_Exercise task_
Extract exactly the run of lines starting at the line that holds "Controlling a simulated" and ending at the line that holds "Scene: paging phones", both included.

_Collected data_
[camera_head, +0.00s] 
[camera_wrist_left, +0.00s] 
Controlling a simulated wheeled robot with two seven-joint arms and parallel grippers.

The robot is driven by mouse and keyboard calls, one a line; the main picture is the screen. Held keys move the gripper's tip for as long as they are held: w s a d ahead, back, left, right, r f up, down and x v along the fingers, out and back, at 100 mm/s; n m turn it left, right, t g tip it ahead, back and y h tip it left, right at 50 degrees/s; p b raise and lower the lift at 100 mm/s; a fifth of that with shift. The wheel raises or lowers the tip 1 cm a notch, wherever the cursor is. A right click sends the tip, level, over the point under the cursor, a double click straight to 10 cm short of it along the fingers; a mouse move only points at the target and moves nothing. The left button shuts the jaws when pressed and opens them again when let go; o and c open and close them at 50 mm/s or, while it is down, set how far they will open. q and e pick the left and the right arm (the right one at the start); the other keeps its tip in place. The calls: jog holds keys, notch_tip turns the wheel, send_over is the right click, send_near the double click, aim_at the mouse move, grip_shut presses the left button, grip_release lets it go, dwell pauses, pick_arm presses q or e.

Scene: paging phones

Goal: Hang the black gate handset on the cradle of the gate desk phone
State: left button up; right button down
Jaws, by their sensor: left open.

_The answer_
Controlling a simulated wheeled robot with two seven-joint arms and parallel grippers.

The robot is driven by mouse and keyboard calls, one a line; the main picture is the screen. Held keys move the gripper's tip for as long as they are held: w s a d ahead, back, left, right, r f up, down and x v along the fingers, out and back, at 100 mm/s; n m turn it left, right, t g tip it ahead, back and y h tip it left, right at 50 degrees/s; p b raise and lower the lift at 100 mm/s; a fifth of that with shift. The wheel raises or lowers the tip 1 cm a notch, wherever the cursor is. A right click sends the tip, level, over the point under the cursor, a double click straight to 10 cm short of it along the fingers; a mouse move only points at the target and moves nothing. The left button shuts the jaws when pressed and opens them again when let go; o and c open and close them at 50 mm/s or, while it is down, set how far they will open. q and e pick the left and the right arm (the right one at the start); the other keeps its tip in place. The calls: jog holds keys, notch_tip turns the wheel, send_over is the right click, send_near the double click, aim_at the mouse move, grip_shut presses the left button, grip_release lets it go, dwell pauses, pick_arm presses q or e.

Scene: paging phones

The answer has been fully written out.